Is Mick Philpott a “vile product of Welfare UK”, as one newspaper put it this week?

Claiming benefits doesn’t make people kill their kids. Philpott is clearly a very odd and unusual man. It is true that his particular way of life – having so many children, living with multiple women, refusing to work – would not have been possible without the welfare state, but making something possible and causing something are not the same thing.

Could you live on £53 a week?

Yes I could, but only because I have savings and friends and family who could help out. I also have a properly insulated house and a well-stocked freezer. As recent work on the multidimensional nature of poverty by Demos shows, it is not just about income, but also about assets and debt, the quality of housing and the state of one’s health. Those who do have to live on £53 a week over a long period (and there are probably not many of them) face a “heat or eat” crisis if the fridge or boiler breaks.

Is the National Health Service as we’ve known it since 1948 now a thing of the past?

Of course not. Receiving care free at the point of need remains unchanged, and that is what people most value about the NHS. My impression is that Labour left the NHS in a pretty decent state. But something so big and hungry for resources can always be better organised. The latest reforms are not that far from what Labour was doing, but were not urgently necessary. I think there is a failure of care, but that reflects wider social changes and is hard to reverse.

Is “Osbornomics” dead in the water?

There is no such thing. The Tory economic plan was that cutting the deficit would be balanced by loose monetary policy stimulating export-led private sector expansion. It hasn’t worked out like that, partly because of the effect of a deleveraging financial sector, but also because of the eurozone crisis and our inability to export in the volume required. Meanwhile, cutting the deficit has been postponed.

How should the West deal with North Korea’s warmongering?

The Mutually Assured Destruction logic of nuclear conflict was always based on the idea of rational actors, and we cannot be sure that the North Koreans are rational. As in the threat from any rogue state, we have to be ready to talk and try to coax them on to a different path while also keeping up our guard (which in this case may include preparing for the use of battlefield nuclear weapons). And what about all that talk of power shifting east and the new superpower China? Why has China not sorted out its client state?

Is Tony Hall right to be confident about the future of the BBC?

Yes, so long as he can account for his actions during the Jimmy Savile era. The BBC is an enormous part of our national culture, and we need it more, not less, as ways of life become more diverse. But much as I enjoy Family Guy and American Dad, do we need a whole BBC channel dedicated to showing repeats of those programmes with a bit of reality TV thrown in? Hall should focus more on what only the BBC can do.

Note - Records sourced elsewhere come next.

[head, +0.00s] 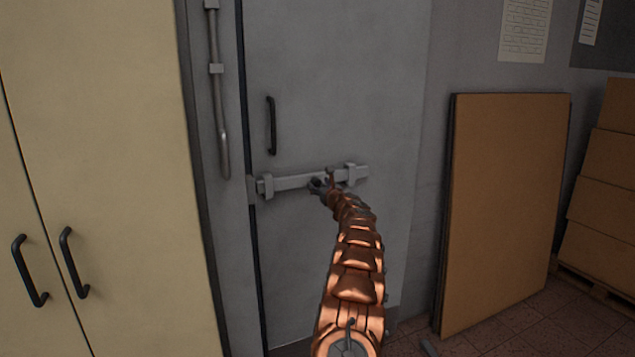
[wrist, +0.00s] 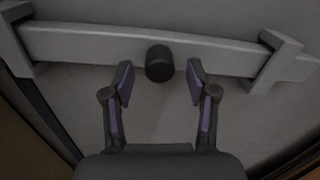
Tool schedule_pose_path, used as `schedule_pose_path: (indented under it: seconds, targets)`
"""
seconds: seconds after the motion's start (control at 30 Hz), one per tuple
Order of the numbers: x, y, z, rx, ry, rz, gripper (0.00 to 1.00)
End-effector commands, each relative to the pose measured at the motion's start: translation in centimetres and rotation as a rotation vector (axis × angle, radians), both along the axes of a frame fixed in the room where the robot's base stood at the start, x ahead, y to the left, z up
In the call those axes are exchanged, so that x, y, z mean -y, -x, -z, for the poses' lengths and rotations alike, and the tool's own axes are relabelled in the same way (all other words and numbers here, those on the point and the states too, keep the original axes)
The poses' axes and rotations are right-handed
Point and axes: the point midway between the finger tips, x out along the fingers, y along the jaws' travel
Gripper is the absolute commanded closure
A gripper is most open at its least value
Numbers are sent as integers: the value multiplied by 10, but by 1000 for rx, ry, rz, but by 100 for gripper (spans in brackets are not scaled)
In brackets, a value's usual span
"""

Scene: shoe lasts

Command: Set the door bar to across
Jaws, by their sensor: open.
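The door bar (head: 297,182) is a flat, light grey bar lying level across the grey door (head: 335,70). It runs through a left bracket (head: 267,186) and a right bracket (head: 351,174). It also spans the wrist view (wrist: 95,45), with a short black knob (wrist: 159,63) near its middle. My gripper (head: 325,182) is at the bar's middle in the head view. In the wrist view its open fingers (wrist: 160,78) stand either side of the knob, with gaps on both sides. In the head view my gripper hides the knob.
A black door handle (head: 272,126) is above the bar. A grey pipe-like rod (head: 219,100) runs down the frame at left. A cream cabinet (head: 100,150) stands close on the left. A brown board (head: 505,200) leans at right, near stacked boxes (head: 605,190).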

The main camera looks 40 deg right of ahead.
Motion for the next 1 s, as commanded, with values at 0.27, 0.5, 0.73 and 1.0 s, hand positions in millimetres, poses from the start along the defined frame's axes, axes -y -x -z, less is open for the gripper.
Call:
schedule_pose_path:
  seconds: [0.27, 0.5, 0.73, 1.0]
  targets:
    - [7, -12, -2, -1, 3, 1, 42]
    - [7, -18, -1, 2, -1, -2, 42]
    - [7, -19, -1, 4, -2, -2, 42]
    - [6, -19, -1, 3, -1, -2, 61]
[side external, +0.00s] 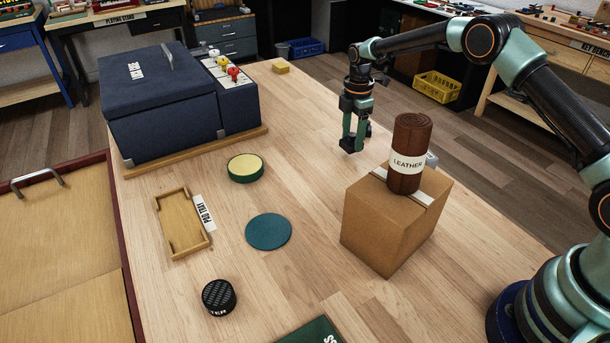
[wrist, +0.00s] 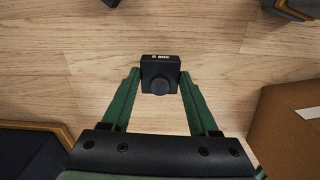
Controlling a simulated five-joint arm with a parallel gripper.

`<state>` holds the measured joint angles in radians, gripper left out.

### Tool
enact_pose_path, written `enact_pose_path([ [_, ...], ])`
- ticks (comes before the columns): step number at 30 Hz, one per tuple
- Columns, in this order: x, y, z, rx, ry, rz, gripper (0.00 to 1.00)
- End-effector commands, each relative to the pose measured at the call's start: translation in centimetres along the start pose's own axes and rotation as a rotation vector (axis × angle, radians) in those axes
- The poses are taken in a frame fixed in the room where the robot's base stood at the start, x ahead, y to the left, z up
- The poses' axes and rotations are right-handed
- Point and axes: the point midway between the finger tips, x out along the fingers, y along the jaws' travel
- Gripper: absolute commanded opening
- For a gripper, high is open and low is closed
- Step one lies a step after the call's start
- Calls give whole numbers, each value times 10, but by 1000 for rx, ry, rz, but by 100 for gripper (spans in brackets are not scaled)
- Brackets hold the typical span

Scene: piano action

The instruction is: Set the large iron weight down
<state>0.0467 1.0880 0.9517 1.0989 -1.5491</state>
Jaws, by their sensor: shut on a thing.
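The large iron weight (wrist: 160,72) is a black block with a round knob and a small white label in the wrist view. My gripper (wrist: 159,78) is shut on it, with one green finger at each side. In the side view my gripper (side external: 356,143) points down over the far part of the wooden table, behind and left of the cardboard box. The weight is mostly hidden behind the fingers there. I cannot tell whether its underside touches the table.
A brown leather roll (side external: 409,153) stands on the cardboard box (side external: 378,229). A dark blue case (side external: 160,105) stands at the back left. A yellow-topped round tin (side external: 245,168), pad tray (side external: 180,224), teal disc (side external: 269,232) and black roll (side external: 218,297) lie nearer. Bare table surrounds my gripper.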

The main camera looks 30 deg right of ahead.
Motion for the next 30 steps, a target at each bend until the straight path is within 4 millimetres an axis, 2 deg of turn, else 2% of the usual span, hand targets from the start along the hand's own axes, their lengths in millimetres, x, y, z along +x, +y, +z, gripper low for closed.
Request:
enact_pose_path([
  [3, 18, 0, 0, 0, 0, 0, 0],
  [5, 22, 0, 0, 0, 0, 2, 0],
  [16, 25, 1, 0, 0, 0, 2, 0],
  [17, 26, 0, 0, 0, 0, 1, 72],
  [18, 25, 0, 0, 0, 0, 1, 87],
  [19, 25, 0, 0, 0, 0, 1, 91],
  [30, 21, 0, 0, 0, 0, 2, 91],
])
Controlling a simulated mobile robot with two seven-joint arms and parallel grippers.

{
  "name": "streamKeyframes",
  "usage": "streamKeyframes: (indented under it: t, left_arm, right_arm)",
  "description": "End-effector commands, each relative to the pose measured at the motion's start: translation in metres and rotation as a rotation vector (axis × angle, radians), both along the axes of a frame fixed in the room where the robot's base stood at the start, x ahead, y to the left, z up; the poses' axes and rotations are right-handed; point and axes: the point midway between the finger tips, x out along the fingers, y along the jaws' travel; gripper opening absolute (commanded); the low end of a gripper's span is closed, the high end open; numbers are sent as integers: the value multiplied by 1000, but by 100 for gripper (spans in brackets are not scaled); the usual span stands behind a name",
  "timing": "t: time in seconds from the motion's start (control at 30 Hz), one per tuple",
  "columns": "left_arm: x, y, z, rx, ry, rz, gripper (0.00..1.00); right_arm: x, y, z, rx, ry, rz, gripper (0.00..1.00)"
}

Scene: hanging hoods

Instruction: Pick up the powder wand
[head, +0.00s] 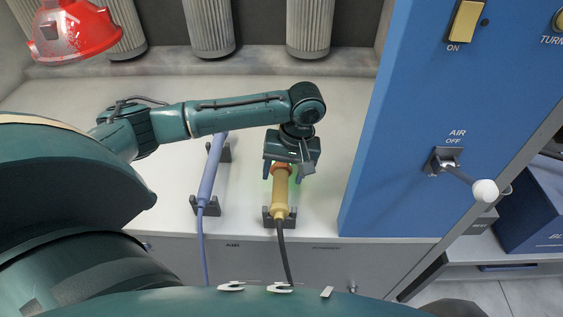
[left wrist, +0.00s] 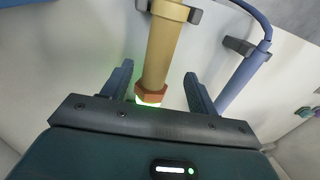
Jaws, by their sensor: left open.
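A yellow wand (head: 280,197) with an orange-brown end lies in a dark holder (head: 279,219) on the white counter; a dark hose runs from its near end. I take it as the powder wand, though the label below it is too small to read surely. A blue wand (head: 211,172) lies in another holder to its left. My left gripper (head: 283,174) is open over the yellow wand's far end. In the left wrist view, the fingers (left wrist: 158,72) stand either side of the yellow wand (left wrist: 164,50), with gaps showing. My right gripper is not in view.
A blue panel (head: 400,140) with an AIR lever (head: 470,179) rises to the right of the wands. Grey ribbed cylinders (head: 308,28) stand at the back, and a red hood-shaped object (head: 72,32) is at top left. The counter behind the wands is clear.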

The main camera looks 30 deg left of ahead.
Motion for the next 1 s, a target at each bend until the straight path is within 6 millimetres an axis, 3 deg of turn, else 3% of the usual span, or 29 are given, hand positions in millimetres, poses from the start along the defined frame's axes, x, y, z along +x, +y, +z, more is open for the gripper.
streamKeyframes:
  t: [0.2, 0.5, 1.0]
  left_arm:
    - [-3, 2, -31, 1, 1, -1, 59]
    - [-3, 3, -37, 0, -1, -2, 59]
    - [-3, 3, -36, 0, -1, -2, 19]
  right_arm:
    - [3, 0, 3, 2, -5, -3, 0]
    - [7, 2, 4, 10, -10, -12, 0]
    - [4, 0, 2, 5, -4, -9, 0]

Should Sunderland have appointed Paolo Di Canio?

Yes. His alleged fascism did not seem to be a problem at Swindon. Also, as a Chelsea supporter, the more internal ructions at a competitor Premier League club the better. It’s a shame Manchester United didn’t appoint him.

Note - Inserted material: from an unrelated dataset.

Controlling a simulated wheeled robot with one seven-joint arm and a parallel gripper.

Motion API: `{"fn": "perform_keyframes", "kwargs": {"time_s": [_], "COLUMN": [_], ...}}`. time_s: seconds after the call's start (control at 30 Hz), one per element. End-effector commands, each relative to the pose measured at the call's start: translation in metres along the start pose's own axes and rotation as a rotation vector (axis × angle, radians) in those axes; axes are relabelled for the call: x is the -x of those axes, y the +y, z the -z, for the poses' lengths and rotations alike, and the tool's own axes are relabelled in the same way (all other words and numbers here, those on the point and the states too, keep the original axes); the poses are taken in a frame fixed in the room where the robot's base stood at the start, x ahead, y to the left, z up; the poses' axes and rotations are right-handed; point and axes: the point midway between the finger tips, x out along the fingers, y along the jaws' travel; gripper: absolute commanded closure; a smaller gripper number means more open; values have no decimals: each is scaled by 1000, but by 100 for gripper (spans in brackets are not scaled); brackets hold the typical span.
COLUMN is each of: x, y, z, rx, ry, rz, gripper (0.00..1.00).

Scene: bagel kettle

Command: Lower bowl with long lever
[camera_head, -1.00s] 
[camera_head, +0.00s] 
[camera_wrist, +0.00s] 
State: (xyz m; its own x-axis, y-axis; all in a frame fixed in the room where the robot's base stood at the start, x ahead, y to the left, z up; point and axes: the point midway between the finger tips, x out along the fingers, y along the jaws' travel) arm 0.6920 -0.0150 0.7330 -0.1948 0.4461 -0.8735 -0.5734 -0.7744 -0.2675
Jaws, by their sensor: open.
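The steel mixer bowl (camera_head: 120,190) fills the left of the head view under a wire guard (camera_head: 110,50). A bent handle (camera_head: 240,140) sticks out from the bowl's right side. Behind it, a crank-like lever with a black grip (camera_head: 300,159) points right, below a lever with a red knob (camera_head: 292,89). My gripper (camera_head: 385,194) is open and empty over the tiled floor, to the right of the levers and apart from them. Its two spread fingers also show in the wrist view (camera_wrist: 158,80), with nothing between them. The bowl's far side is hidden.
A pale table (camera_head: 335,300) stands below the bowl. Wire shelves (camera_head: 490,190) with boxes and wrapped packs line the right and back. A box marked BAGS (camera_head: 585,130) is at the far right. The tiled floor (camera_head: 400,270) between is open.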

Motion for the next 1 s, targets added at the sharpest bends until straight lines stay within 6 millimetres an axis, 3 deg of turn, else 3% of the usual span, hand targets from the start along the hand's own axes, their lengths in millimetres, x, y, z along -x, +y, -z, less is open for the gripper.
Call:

Is Theresa May right to promise to speed up visas for Chinese people wanting to come to Britain?

Yes. People overstaying visas is a big problem. It is estimated that about 20 per cent of the two million visas we issue every year are overstayed. But this is not a problem with the Chinese who want to come here and get to know Britain and bring in valuable income for the tourism and retail sectors. They are mainly rich and successful and patriotic; very few of them will turn into illegal immigrants.

In your new book about immigration, you argue for a political culture of integration. How do we achieve this?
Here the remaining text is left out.